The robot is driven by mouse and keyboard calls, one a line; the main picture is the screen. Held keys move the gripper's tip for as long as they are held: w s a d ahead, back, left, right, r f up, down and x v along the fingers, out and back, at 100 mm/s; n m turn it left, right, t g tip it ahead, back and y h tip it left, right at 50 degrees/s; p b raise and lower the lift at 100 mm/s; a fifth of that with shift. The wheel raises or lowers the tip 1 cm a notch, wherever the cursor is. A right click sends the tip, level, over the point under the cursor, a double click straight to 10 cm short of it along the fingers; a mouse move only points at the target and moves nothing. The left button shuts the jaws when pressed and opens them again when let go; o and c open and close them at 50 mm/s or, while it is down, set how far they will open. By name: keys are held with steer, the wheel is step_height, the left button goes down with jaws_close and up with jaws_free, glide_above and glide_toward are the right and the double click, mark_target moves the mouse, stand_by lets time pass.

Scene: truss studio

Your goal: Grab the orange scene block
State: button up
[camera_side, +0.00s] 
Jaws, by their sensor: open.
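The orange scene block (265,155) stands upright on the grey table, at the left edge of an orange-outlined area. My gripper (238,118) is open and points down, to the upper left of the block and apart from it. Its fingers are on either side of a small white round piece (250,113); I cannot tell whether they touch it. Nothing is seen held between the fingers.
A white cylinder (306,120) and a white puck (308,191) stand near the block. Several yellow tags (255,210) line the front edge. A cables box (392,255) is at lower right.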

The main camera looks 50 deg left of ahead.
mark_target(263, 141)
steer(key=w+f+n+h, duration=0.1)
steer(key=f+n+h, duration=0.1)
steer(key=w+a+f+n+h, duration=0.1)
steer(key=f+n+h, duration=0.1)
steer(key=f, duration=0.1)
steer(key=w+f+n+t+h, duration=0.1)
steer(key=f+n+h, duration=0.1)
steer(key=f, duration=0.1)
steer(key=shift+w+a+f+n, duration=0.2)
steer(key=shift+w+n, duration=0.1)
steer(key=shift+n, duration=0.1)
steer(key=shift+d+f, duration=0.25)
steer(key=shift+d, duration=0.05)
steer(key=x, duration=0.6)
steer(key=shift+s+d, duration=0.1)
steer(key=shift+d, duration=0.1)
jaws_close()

....................

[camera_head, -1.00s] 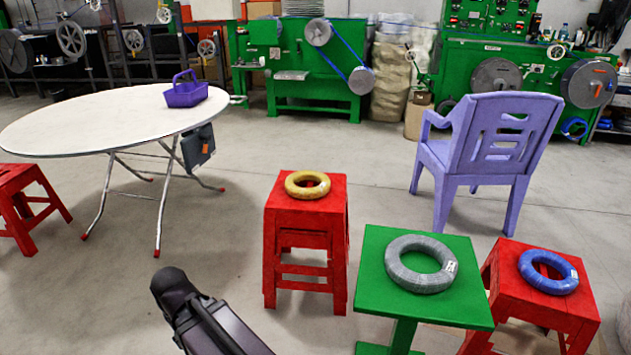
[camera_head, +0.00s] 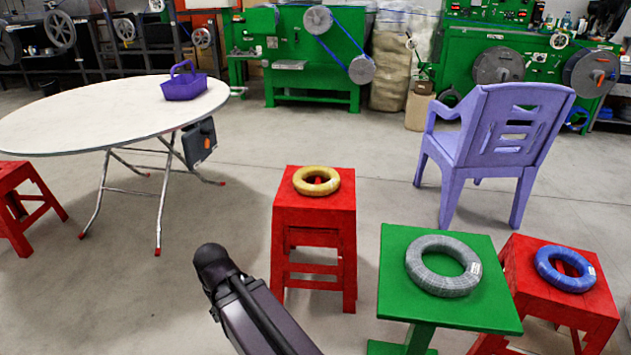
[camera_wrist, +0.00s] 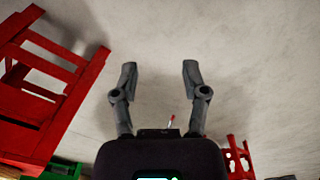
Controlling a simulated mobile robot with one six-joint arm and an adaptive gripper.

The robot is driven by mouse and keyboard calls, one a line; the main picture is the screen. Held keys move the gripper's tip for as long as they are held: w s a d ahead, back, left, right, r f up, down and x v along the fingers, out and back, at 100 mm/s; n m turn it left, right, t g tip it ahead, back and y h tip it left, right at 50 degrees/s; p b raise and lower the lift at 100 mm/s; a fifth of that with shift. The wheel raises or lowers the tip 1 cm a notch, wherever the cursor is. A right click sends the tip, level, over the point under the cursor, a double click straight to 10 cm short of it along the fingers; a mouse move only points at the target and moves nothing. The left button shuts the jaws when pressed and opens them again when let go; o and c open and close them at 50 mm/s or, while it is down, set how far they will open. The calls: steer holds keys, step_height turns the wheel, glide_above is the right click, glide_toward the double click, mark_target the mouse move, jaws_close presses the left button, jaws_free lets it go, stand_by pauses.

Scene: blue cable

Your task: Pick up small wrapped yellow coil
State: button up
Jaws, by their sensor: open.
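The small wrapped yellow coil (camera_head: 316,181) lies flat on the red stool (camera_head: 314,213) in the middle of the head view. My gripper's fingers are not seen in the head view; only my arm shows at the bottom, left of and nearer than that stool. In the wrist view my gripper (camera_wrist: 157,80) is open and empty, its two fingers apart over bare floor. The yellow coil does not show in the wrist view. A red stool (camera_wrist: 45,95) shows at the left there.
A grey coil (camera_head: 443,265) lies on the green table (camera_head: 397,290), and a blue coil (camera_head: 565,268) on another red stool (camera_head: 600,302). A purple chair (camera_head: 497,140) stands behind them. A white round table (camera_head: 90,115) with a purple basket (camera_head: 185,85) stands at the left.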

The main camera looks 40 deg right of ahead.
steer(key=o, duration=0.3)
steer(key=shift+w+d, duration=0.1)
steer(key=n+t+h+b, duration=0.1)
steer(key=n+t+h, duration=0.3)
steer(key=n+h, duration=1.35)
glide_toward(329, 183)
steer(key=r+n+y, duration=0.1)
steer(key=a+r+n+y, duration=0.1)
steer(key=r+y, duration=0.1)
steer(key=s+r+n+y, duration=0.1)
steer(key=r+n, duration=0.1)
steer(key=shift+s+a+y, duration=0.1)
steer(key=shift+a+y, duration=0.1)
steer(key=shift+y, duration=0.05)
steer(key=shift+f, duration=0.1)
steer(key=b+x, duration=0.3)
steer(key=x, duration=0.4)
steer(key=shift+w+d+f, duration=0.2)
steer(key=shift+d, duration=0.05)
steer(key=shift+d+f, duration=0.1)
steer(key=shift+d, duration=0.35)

....................

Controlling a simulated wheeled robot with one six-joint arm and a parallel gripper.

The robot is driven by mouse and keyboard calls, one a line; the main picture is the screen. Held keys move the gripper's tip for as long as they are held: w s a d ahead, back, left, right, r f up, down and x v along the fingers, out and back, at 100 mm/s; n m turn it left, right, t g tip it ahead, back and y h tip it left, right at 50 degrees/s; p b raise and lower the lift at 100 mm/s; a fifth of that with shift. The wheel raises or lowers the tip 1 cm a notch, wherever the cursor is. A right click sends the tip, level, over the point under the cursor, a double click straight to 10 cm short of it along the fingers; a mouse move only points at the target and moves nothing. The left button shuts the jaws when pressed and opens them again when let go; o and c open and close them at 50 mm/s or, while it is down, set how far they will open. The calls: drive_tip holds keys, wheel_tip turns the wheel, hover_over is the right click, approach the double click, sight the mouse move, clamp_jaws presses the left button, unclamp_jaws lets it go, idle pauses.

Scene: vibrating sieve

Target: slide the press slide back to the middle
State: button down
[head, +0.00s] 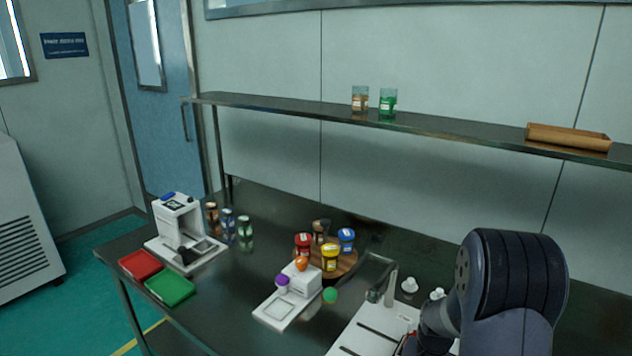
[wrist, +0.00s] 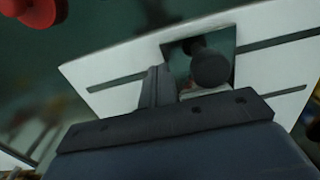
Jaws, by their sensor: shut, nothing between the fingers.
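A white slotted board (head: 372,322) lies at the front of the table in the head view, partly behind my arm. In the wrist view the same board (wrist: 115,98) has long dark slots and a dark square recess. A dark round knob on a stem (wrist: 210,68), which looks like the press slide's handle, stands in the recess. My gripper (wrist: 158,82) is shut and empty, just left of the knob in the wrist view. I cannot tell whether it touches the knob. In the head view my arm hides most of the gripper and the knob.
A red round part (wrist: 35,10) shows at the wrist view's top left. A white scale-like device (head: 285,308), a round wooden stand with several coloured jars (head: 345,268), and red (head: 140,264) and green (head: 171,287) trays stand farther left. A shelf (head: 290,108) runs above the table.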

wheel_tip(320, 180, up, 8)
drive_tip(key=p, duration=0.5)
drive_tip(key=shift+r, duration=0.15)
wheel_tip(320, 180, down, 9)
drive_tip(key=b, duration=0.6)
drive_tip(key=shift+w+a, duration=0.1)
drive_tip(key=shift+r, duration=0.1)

....................

Which lines of the data above contain "simulated"? Copy each one.

Controlling a simulated mobile robot with one six-joint arm and an adaptive gripper.
Controlling a simulated wheeled robot with one six-joint arm and a parallel gripper.

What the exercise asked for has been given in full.